Analizzare questi dati non è difficile, anche perché Macron ha – finalmente – dato avvio alla stagione delle riforme che, nel disegno che ha della Francia del futuro, dovrebbero consentire al Paese di rendere più veloci e migliori le dinamiche del lavoro. Già, ma per definizione le riforme vanno a toccare elementi consolidati e per questo alla fine qualcuno rimane scontento, perché è stato fatto poco o troppo. Come sta accadendo con la riforma del mercato del lavoro sulla quale la sinistra radicale di Jean-Luc Mélechon, il fondatore di ”La France insoumise”, la Francia che non si piega, ha preannunciato guerra senza quartiere.
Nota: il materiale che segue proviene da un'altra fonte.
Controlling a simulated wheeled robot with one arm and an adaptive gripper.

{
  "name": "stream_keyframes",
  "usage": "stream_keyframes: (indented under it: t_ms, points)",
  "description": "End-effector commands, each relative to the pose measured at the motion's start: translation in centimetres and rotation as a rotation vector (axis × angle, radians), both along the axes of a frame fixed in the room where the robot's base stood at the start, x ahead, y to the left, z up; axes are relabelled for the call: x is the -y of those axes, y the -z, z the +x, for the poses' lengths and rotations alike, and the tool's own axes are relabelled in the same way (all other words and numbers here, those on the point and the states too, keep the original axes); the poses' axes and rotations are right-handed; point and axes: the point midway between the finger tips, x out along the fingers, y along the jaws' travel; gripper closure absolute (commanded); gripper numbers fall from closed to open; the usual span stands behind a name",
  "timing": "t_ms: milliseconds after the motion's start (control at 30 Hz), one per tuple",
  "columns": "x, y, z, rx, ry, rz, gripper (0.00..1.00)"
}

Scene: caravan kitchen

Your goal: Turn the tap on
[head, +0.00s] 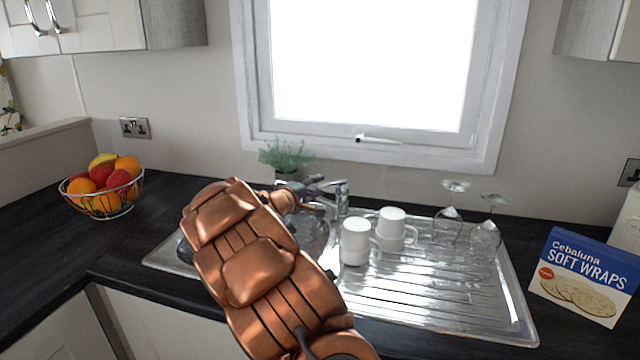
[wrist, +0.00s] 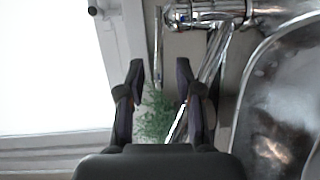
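The chrome tap (head: 342,198) stands at the back of the sink (head: 165,262). In the wrist view the tap (wrist: 210,14) is at the top, with its spout (wrist: 214,60) running down past the right finger. A thin metal bar (wrist: 157,45), seemingly the tap's lever, extends from near the tap's end towards the space between the fingers. My gripper (wrist: 160,75) is open, its two dark fingers apart, with nothing visibly clamped. In the head view my copper arm covers part of the sink, and the gripper is close to the tap, largely hidden.
A potted plant (head: 286,156) stands behind the sink, below the window (head: 370,65). Two white mugs (head: 355,242) and upturned wine glasses (head: 447,226) stand on the drainer (head: 430,300), right of the tap. A fruit bowl (head: 104,190) is left; a wraps box (head: 583,276) is right.

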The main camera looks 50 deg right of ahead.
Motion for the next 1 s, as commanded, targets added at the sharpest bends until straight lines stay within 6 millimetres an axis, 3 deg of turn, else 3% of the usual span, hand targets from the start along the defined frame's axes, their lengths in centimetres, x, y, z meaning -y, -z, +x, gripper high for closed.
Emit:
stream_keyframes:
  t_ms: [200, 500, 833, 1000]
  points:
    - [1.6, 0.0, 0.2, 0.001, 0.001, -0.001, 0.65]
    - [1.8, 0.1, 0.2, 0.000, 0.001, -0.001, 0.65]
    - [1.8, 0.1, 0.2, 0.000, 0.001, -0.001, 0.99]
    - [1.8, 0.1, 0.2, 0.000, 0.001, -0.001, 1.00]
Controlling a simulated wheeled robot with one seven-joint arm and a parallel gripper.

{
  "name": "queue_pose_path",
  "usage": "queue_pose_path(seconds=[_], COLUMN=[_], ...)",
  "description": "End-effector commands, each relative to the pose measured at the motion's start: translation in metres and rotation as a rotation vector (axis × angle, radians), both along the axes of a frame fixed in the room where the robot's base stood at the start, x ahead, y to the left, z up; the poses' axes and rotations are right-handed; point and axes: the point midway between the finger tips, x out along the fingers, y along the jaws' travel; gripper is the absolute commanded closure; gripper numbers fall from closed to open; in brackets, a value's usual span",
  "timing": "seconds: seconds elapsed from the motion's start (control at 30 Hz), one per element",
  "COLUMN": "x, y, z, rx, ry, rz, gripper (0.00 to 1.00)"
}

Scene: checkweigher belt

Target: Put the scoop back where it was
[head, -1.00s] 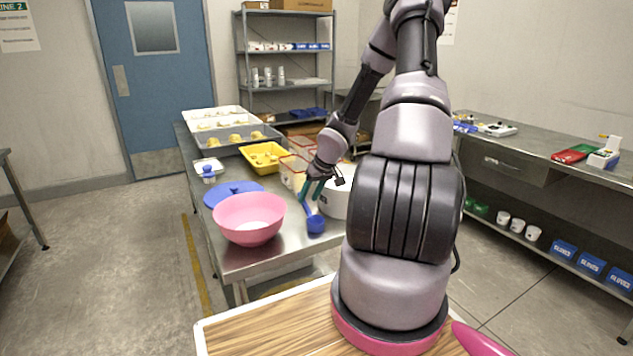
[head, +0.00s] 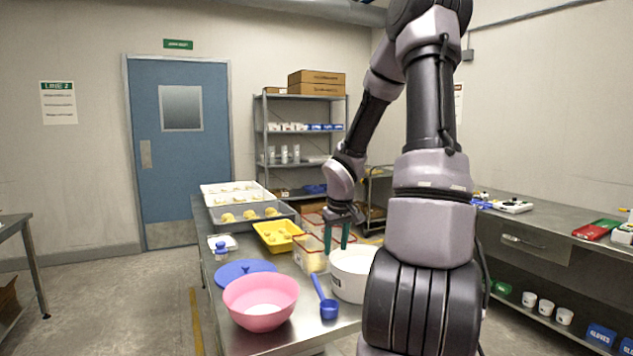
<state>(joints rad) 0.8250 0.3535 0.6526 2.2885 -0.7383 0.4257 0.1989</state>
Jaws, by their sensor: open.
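The blue scoop (head: 327,304) lies on the steel table, its cup toward the front edge and its handle pointing back. It is between the pink bowl (head: 260,302) and the white tub (head: 351,275). My gripper (head: 338,242) is open and empty, its green fingers pointing down behind the scoop and above the height of its handle. The fingers are apart from the scoop. They appear close to the back rim of the tub and the clear red-rimmed containers (head: 311,254); I cannot tell the exact gap.
A blue lid (head: 245,272) lies behind the bowl. My arm hides the table's right side. A side bench (head: 560,240) is at right.

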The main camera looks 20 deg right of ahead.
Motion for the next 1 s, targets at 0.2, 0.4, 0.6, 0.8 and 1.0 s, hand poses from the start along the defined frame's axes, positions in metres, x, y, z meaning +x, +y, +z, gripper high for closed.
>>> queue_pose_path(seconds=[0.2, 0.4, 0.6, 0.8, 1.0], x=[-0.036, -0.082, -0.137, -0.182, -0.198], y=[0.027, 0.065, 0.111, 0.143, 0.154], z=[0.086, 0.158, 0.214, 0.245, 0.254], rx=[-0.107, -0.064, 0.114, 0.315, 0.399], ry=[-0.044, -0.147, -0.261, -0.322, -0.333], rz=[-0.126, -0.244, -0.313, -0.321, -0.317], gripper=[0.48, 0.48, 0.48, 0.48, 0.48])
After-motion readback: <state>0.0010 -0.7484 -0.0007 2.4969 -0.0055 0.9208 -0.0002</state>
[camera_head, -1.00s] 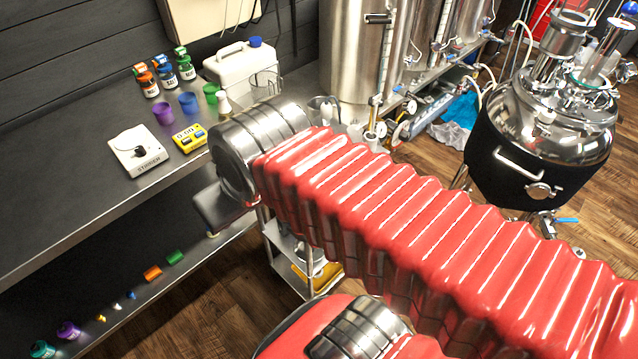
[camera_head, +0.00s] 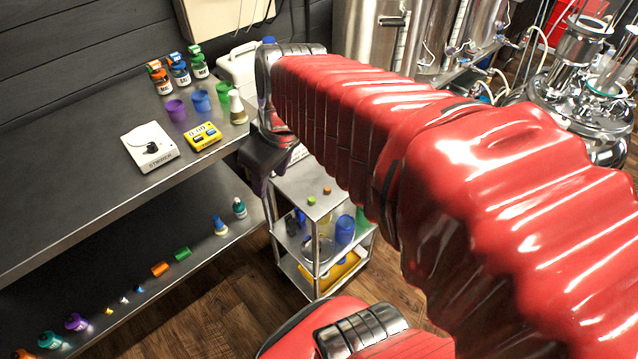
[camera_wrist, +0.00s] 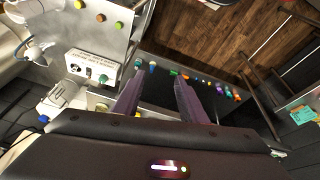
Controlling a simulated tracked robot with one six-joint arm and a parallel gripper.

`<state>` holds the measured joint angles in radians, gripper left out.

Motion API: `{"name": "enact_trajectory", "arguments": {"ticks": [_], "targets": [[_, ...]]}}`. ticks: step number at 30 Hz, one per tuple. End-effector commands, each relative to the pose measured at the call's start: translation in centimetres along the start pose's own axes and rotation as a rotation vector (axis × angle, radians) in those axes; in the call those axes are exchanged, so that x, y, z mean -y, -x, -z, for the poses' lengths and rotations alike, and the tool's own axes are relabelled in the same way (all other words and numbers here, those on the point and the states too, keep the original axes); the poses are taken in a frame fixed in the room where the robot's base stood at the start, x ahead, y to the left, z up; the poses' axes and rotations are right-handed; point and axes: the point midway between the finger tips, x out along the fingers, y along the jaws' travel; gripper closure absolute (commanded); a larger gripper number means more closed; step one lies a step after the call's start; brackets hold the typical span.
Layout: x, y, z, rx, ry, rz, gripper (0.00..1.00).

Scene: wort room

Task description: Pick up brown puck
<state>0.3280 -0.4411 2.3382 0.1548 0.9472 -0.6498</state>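On the top of a small metal cart (camera_head: 297,183) in the head view lie a green puck (camera_head: 311,200) and an orange-brown puck (camera_head: 327,191). In the wrist view, three small pucks show at the upper left on a grey metal surface: a yellowish one (camera_wrist: 79,4), an orange-brown one (camera_wrist: 101,17) and a green one (camera_wrist: 119,26). The orange-brown one best fits the brown puck. My gripper (camera_wrist: 158,92) is open and empty, its two purple fingers apart and away from the pucks. In the head view it hangs left of the cart top, partly hidden by my arm.
A workbench (camera_head: 60,210) on the left holds a stirrer (camera_head: 150,147), a yellow timer (camera_head: 202,136), cups and bottles. Its lower shelf (camera_head: 150,285) bears several small coloured items. The cart's lower shelf holds a blue container (camera_head: 345,229). Wooden floor (camera_head: 230,290) lies between.

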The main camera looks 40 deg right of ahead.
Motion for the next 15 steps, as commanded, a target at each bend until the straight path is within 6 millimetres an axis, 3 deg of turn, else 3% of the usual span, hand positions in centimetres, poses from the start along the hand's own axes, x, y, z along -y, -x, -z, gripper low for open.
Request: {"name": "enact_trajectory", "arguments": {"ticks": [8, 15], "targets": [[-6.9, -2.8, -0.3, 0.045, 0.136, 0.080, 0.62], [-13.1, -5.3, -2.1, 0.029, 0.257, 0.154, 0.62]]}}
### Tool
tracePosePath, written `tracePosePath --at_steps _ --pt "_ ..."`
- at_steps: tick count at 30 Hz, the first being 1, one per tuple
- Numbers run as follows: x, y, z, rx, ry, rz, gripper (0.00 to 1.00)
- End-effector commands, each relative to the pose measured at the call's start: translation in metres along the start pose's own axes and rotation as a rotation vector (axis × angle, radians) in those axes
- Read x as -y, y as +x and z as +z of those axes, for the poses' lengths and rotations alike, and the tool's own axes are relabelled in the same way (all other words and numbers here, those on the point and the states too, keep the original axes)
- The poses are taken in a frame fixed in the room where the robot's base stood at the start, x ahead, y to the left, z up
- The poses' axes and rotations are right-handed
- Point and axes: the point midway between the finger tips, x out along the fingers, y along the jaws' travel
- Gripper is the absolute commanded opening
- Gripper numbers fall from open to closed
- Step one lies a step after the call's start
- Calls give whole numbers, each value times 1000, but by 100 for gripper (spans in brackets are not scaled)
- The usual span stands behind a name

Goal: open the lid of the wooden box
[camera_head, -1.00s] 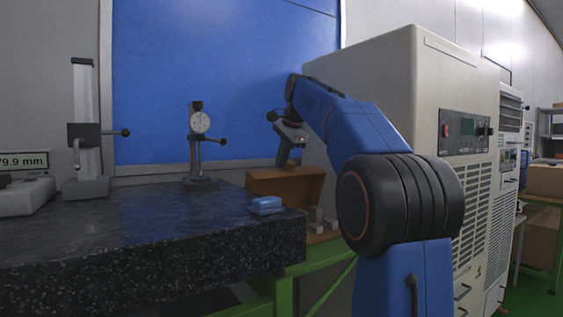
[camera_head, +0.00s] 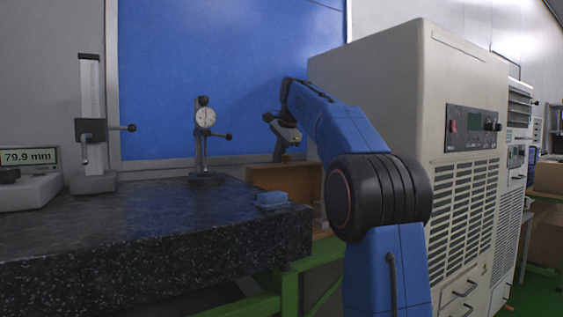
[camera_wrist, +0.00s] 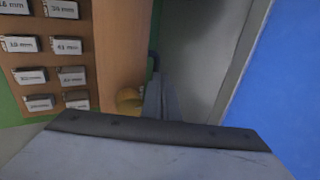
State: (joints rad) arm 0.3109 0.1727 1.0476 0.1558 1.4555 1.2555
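The wooden box (camera_wrist: 84,52) shows from above in the wrist view, with labelled metal blocks in its slots. Its brown lid (camera_head: 283,177) stands raised at the back of the box in the head view; it also shows as a brown panel (camera_wrist: 123,48) in the wrist view. A round yellow knob (camera_wrist: 128,98) sits by the lid's edge. My gripper (camera_wrist: 160,98) is beside the knob, on the lid's far side from the blocks. In the head view my gripper (camera_head: 279,157) is at the lid's top edge, partly hidden. Its finger gap is unclear.
A dark granite table (camera_head: 150,225) stands at the left, with a blue object (camera_head: 271,198) near its right edge. A dial gauge stand (camera_head: 205,140) and a height gauge (camera_head: 92,130) stand on it. A large beige cabinet (camera_head: 400,90) is close on the arm's right.

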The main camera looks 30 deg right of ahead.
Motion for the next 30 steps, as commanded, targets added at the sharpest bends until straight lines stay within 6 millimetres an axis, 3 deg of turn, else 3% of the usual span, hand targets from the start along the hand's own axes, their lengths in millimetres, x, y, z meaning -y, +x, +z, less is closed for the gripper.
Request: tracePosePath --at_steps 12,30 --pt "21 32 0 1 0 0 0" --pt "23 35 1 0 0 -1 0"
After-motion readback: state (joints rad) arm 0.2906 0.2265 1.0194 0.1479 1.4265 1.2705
Quel che appare evidente è che Emmanuel Macron, finite le feste dopo il trionfo, si trova davanti ad una Francia che da lui si aspettava e si aspetta molte più cose di quante ha effettivamente fatto. Se voleva incarnare, agli occhi dei suoi concittadini, l’uomo del fare, Macron sta deludendo proprio coloro che lo avevano votato firmando una cambiale in bianco ad un presidente ed ad un partito senza alcuna base ideologica, se non quella dell’  ‘ora arrivo all’Eliseo e cambio tutto’.